In a report delivered to Congress, National Taxpayer Advocate Nina E. Olson said that the Taxpayer Advocate Service and the Internal Revenue Service face a challenge in treating taxpayers fairly and finding ways to increase compliance.
Olson highlighted four key areas of focus for TAS in the 2010 fiscal year and offered her recommendations for improving operations in each of those areas.
Olson's report recommended that the "IRS reinvigorate its efforts to pursue cross-functional, research-driven service improvements" and revive the Taxpayer Assistance Blueprint, which would help the IRS understand the needs and preferences of the taxpayers.
In the report, Olson also said that TAS would recommend a "more robust" return preparer strategy that will ensure that preparers prepare accurate returns so that understatements and overstatements are less prevalent.
She added that the government should regulate unenrolled federal tax return preparers and that the IRS should bring more enforcement action against "preparers who fail to perform due diligence or consciously facilitate noncompliance."
Olson also expressed the need to revamp the IRS's Offer In Compromise Program, which was designed to help financially struggling taxpayers pay what they could afford and make a fresh start.
The advocate argued that the application for the OIC program deters taxpayers from applying for the service, because it asks for too much information.

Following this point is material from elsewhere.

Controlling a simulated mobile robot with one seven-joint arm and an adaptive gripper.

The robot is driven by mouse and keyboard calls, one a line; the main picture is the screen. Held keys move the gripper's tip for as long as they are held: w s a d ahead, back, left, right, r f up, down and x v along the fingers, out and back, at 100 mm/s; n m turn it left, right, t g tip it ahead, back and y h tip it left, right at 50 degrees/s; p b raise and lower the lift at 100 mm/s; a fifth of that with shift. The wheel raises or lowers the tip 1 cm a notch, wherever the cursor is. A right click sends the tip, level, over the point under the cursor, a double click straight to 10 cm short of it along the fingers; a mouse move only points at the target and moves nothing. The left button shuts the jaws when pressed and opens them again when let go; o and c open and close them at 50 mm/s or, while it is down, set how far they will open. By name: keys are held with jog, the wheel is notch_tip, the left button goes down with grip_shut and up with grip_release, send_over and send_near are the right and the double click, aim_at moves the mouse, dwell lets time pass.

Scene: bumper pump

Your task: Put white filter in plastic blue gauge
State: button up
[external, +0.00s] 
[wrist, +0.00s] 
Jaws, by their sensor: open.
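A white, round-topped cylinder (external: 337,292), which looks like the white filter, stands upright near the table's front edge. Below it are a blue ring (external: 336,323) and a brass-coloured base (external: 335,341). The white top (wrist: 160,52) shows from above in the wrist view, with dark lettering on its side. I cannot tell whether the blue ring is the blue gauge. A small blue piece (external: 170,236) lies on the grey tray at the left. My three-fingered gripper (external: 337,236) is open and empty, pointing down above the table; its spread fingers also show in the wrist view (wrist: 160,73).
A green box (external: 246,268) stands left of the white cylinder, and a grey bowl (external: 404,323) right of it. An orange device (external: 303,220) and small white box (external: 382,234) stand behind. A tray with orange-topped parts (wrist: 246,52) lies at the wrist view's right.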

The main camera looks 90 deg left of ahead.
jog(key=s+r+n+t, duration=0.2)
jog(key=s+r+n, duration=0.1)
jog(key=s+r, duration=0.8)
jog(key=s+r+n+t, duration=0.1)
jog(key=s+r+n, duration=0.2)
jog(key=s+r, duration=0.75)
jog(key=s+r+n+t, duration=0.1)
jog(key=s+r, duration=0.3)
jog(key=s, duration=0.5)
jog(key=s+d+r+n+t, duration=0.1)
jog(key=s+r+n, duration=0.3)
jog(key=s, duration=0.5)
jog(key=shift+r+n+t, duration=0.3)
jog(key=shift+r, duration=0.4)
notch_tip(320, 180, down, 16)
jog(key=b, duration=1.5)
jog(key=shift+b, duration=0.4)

She added that the number of accepted offers in the OIC program declined by 72 percent in the last seven years.
Lastly, Olson stressed that the IRS and TAS must carefully handle the expansion of refundable tax credits legislated by the American Recovery and Reinvestment Act of 2009.
She noted that the refundable tax credits present an increased risk of fraud and added that the IRS would need to balance fraud prevention with the timely delivery of refunds.
"On the one hand, if the IRS does not do enough to detect and prevent fraud, it may pay out billions of dollars as a result of false and fraudulent claims," she said. "On the other hand, if the IRS clamps down too tightly, hundreds of thousands and potentially millions of predominantly low income taxpayers will not receive timely refunds."